Just a side thought: Great introducers would probably be people who searched for the same recently.

Question: Will any type of learning be possible like this? As an example, can problem-solving in IT and learning a language be learnt the same way?

See also:
Learning: communities vs. courses
Informal Learning - the other 80%
Community
Internet Time Blog
The Edublog Weblog Awards


CODA

Workflow Learning Gets Real

Workflow learning is networked electronic performance support systems (EPSS), operating in an environment where the worker is plugged into the job and learning is delivered in small chunks as it is needed. Workflow aggregates at the work-process level, while EPSS largely compensated for poor application design.
[...]
In the not-very-distant future, workers will:
•Have a unique, personalized view of their work, based on their role in the enterprise.
•Have learning snippets embedded in work.
•Be alerted when needed.
•Directly connect to experts as necessary.
•Have easy access to peers.
•Have smart FAQs and simulations for guidance.
•Be location aware (GPS).
•Always be online wirelessly (ambient computing).
•Have support for understanding work in its strategic context.
Educational Blogging
From time to time, we read about the potential of online learning to bring learning into life, to engender workplace learning or lifelong learning. When Jay Cross and others say that 90 percent of our learning is informal, this is the sort of thing they mean: that the lessons we might expect to find in the classroom work their way, through alternative means, into our day-to-day activities.

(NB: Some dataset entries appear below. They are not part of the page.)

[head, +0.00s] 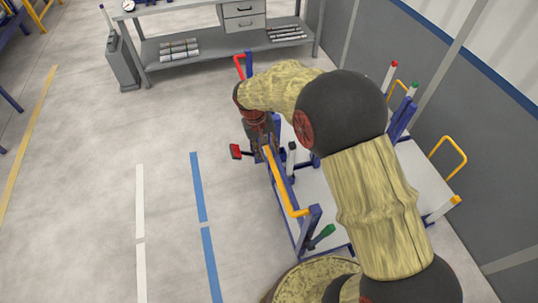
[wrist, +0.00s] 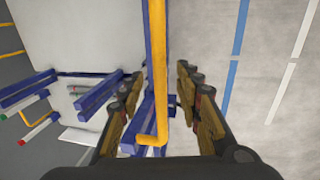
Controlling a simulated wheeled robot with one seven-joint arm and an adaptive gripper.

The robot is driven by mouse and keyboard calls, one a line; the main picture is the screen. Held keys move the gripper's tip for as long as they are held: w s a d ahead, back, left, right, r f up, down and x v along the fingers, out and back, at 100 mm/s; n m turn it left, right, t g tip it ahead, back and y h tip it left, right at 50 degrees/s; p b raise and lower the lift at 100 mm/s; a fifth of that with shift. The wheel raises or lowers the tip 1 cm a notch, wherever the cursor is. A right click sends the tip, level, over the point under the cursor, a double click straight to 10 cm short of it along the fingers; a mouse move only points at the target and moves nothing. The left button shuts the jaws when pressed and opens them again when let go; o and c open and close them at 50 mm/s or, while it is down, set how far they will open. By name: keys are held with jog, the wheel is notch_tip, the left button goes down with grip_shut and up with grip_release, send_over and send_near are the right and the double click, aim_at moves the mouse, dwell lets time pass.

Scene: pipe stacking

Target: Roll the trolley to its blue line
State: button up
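The trolley (head: 316,205) has a blue frame, pale deck and yellow rails, and stands right of the blue line (head: 209,255) in the head view. Bare floor lies between them. The blue line also shows right of the trolley in the wrist view (wrist: 231,80). My gripper (head: 259,135) points down at the trolley's near-left side, over its yellow handle (head: 284,188). In the wrist view my gripper (wrist: 160,75) has its fingers apart, one on each side of the yellow handle (wrist: 157,40), with gaps showing. My arm hides part of the trolley.
A white line (head: 140,225) runs left of the blue line. A grey workbench (head: 215,43) with drawers stands at the back, with a grey bin (head: 122,62) beside it. A wall (head: 455,140) bounds the right side.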

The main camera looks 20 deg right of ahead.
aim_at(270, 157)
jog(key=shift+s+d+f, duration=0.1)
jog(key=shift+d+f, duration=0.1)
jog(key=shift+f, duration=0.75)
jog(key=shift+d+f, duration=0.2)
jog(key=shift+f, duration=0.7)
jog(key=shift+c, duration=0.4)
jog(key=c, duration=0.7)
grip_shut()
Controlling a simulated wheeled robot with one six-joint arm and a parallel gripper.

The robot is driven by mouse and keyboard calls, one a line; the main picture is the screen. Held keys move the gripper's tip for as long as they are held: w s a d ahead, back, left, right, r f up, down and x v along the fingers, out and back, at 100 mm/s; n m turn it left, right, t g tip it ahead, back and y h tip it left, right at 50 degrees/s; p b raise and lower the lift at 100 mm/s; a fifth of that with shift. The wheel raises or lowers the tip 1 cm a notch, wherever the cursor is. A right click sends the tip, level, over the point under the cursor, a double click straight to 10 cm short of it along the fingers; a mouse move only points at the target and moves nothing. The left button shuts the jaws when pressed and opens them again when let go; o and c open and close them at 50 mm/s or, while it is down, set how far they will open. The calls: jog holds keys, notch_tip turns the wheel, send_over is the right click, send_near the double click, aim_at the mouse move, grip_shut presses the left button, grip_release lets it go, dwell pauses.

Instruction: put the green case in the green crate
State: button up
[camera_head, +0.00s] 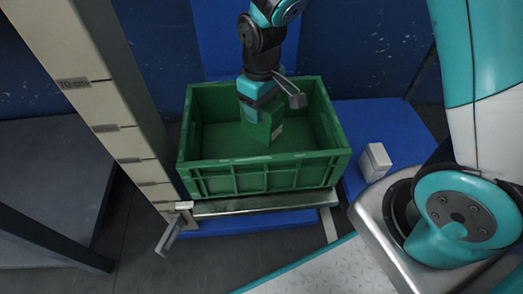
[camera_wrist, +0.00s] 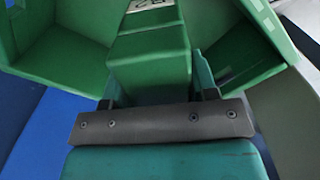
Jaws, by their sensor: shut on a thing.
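The green case (camera_head: 266,124) is a small green box with a pale label, held inside the green crate. It also shows in the wrist view (camera_wrist: 150,62). My gripper (camera_head: 262,103) is shut on the case and reaches down into the crate from above. In the wrist view the fingers (camera_wrist: 155,95) sit on either side of the case. The green crate (camera_head: 264,160) is open at the top, and its inside looks otherwise empty. The case looks slightly tilted. I cannot tell whether its bottom touches the crate floor.
The crate stands on a metal-edged support (camera_head: 262,205). A small white box (camera_head: 375,161) sits on the blue surface (camera_head: 390,122) right of the crate. A pale column with height marks (camera_head: 100,100) rises at the left of the crate.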

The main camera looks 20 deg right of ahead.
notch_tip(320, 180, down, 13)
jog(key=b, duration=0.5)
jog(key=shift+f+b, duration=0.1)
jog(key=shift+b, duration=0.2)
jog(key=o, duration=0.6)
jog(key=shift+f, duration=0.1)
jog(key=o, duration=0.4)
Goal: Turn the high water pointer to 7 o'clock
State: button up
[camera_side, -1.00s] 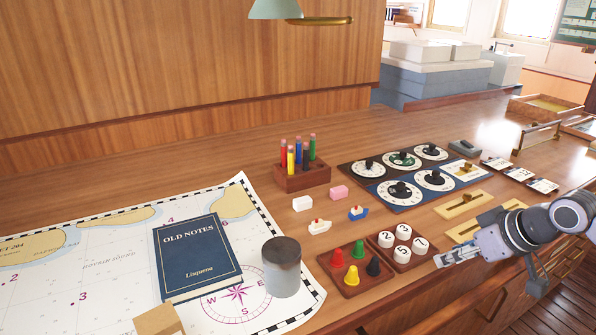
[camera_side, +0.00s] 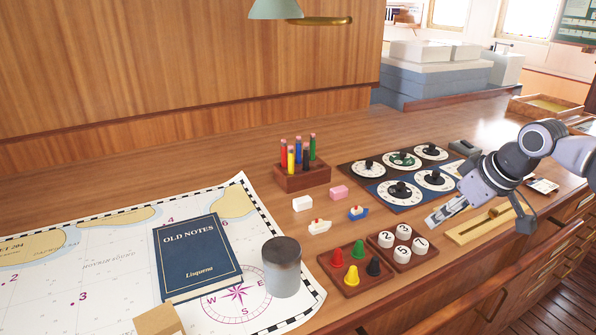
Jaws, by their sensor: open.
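A dark blue dial board (camera_side: 419,200) lies on the counter right of centre. It carries several white round dials with black pointer knobs, in a back row and a front row. A front-left dial (camera_side: 399,193) and a front-right dial (camera_side: 436,181) are nearest my gripper. The dial labels are too small to read, so I cannot tell which is the high water pointer. My gripper (camera_side: 432,220) is open and empty, in front of the board's front edge and apart from the knobs. My arm hides the board's right end.
A tray of white numbered discs (camera_side: 412,259) and a tray of coloured pawns (camera_side: 354,283) stand left of my gripper. Small toy boats (camera_side: 358,213) lie left of the board.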

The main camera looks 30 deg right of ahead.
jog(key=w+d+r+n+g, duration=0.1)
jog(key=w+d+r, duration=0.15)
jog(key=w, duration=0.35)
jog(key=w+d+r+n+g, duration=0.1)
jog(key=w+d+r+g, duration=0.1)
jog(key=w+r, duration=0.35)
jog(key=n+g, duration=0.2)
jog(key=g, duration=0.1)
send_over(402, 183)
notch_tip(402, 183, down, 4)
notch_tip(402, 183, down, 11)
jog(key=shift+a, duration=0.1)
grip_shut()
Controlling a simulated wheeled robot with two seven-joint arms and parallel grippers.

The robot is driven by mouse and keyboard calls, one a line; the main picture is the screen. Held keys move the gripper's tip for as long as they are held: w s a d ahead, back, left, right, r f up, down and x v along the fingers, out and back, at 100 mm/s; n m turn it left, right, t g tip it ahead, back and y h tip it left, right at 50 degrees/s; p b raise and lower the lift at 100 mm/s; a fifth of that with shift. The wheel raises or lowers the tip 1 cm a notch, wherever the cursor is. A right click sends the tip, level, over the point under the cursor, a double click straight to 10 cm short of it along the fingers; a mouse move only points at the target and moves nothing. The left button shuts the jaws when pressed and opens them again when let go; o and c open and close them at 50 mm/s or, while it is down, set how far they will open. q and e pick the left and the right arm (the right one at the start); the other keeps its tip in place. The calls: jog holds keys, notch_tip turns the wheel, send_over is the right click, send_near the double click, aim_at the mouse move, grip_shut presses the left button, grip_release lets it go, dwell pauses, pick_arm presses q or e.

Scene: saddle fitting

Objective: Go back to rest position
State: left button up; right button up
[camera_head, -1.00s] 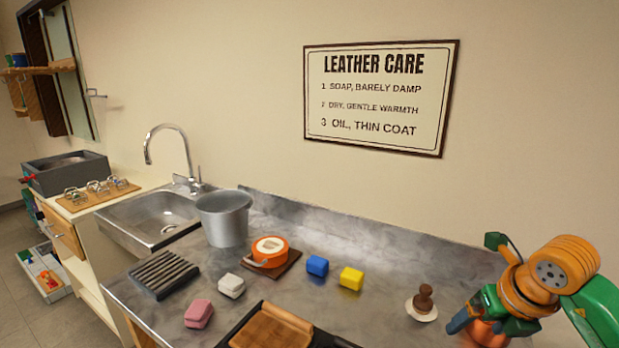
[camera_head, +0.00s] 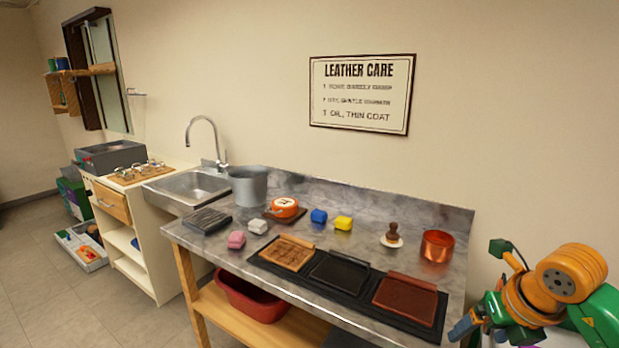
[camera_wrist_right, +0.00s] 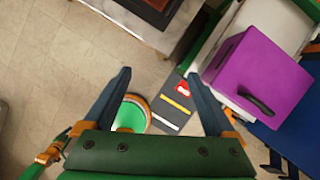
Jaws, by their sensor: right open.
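My right gripper (camera_head: 466,324) is at the lower right of the head view, off the counter's right end, with its green and orange arm behind it. In the right wrist view the same gripper (camera_wrist_right: 158,76) has its two dark fingers wide apart with nothing between them. Below it are the tiled floor, a green round part with an orange rim, and a purple box (camera_wrist_right: 258,78) with a black handle to the right. My left gripper is not in view.
The metal counter (camera_head: 345,205) holds a grey bucket (camera_head: 248,186), blue and yellow blocks, a copper pot (camera_head: 437,246) and leather panels (camera_head: 405,298). A red tub (camera_head: 250,298) sits on the shelf below.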

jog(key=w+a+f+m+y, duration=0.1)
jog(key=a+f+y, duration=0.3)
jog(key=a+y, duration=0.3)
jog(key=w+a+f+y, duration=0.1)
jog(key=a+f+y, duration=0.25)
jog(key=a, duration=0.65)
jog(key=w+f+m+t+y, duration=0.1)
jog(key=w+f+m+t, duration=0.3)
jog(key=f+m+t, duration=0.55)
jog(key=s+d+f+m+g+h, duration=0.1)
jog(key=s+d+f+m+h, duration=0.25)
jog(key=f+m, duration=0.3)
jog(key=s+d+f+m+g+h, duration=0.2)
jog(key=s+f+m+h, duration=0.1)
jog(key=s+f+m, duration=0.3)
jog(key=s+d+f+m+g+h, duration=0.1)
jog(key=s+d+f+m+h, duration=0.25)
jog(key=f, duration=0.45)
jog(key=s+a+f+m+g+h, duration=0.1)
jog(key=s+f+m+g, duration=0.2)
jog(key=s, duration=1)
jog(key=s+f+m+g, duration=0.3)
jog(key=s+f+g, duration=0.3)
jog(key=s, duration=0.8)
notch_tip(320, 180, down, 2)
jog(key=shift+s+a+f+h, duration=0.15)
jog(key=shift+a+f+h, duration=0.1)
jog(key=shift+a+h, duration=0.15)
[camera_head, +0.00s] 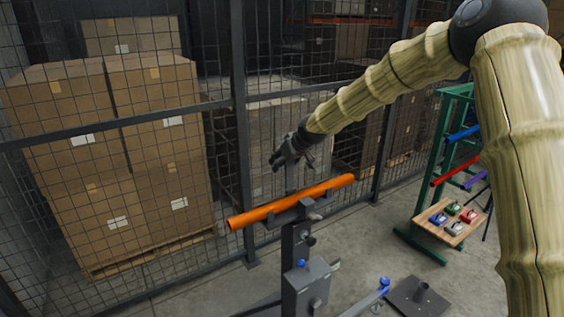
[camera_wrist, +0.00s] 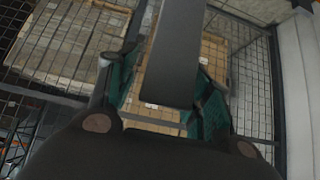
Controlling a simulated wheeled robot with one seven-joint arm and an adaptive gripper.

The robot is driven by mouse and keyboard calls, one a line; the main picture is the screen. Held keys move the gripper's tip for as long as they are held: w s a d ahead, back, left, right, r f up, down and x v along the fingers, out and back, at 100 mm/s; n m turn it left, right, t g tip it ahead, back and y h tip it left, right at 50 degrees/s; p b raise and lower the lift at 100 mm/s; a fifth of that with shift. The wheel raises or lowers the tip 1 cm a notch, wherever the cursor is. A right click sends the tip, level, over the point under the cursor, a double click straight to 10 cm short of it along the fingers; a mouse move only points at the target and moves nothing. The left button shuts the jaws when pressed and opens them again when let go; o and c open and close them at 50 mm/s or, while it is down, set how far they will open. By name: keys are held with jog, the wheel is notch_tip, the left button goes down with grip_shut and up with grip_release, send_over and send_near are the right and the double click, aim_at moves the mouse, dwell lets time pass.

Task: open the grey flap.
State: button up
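A grey flat upright piece (camera_head: 291,179), which may be the grey flap, stands behind the orange tube on a dark stand. In the wrist view a grey flat bar (camera_wrist: 175,55), probably the same piece, runs down between my gripper's fingers. My gripper (camera_head: 281,160) is at the top of this piece, just above the orange tube. In the wrist view my gripper's (camera_wrist: 158,85) teal-lined fingers are spread on either side of the bar, with a gap at the left finger. Contact on the right side cannot be told.
The orange tube (camera_head: 290,202) lies across the stand (camera_head: 297,240), with a grey box (camera_head: 305,287) below. A wire fence (camera_head: 238,90) and stacked cartons (camera_head: 150,95) are behind. A green rack (camera_head: 440,130) and a wooden board (camera_head: 449,226) with small coloured items stand at right.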

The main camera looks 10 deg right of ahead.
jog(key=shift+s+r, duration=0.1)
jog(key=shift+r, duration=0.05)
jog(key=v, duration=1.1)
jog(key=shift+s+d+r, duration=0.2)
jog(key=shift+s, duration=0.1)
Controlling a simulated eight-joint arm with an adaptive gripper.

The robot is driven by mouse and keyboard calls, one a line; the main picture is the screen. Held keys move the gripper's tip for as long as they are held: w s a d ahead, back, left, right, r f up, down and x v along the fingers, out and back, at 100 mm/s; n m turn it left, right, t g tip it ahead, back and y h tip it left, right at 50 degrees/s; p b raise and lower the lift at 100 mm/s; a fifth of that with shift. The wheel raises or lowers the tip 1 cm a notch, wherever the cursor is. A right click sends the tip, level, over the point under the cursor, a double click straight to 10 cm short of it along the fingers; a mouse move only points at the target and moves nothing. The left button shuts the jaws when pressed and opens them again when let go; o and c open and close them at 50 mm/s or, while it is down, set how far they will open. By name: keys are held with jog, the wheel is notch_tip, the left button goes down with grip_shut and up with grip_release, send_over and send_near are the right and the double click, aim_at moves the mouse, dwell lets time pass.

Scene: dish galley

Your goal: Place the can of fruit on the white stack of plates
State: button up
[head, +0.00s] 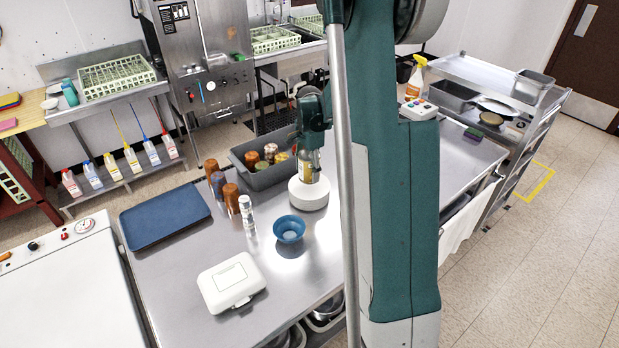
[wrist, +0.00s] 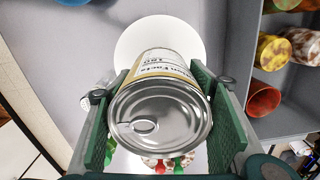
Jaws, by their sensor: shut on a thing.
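The can of fruit (wrist: 165,112) is between my gripper's two green fingers (wrist: 162,125) in the wrist view, its metal lid with pull tab facing the camera. In the head view my gripper (head: 311,143) points down and holds the can (head: 308,172) upright over the white stack of plates (head: 308,196). The stack also shows behind the can in the wrist view (wrist: 150,38). The can's lower end is at or just above the top plate; I cannot tell whether they touch.
A grey bin (head: 262,178) with several cups stands just left of the stack. Brown tumblers (head: 231,198), clear glasses (head: 248,212) and a blue bowl (head: 289,229) are close by. A blue tray (head: 165,217) and white box (head: 231,283) lie farther left and in front.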

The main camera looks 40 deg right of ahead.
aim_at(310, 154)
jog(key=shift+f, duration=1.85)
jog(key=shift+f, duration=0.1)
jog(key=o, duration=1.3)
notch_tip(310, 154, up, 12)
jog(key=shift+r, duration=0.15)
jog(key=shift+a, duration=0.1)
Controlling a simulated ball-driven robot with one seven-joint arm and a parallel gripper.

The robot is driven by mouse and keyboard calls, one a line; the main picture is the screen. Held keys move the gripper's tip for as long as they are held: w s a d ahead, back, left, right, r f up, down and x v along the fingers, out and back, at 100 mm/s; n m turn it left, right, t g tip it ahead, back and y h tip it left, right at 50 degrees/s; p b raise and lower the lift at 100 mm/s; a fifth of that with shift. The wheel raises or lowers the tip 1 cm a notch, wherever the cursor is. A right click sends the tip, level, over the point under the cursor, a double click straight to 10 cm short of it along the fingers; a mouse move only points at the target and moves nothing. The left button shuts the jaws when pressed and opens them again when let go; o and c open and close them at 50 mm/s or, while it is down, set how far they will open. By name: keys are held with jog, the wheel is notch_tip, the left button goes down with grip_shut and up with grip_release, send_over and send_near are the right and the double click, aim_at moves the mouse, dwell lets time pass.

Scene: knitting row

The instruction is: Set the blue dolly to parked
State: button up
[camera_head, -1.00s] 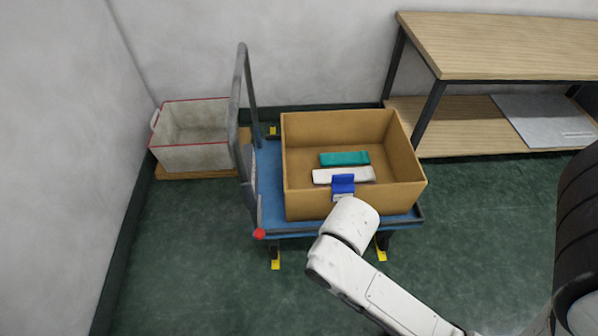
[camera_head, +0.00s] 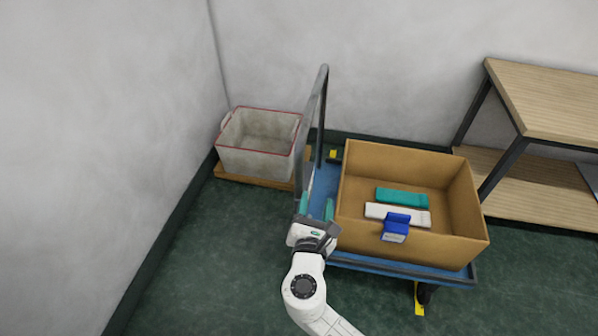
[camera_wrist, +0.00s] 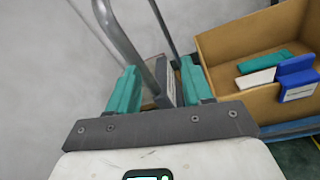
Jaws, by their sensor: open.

Blogging can and should reverse this flow. The process of reading online, engaging a community, and reflecting it online is a process of bringing life into learning. As Richardson comments, “This [the blogging process] just seems to me to be closer to the way we learn outside of school, and I don’t see those things happening anywhere in traditional education.” And he asks: “Could blogging be the needle that sews together what is now a lot of learning in isolation with no real connection among the disciplines? I mean ultimately, aren’t we trying to teach our kids how to learn, and isn’t that [what] blogging is all about?”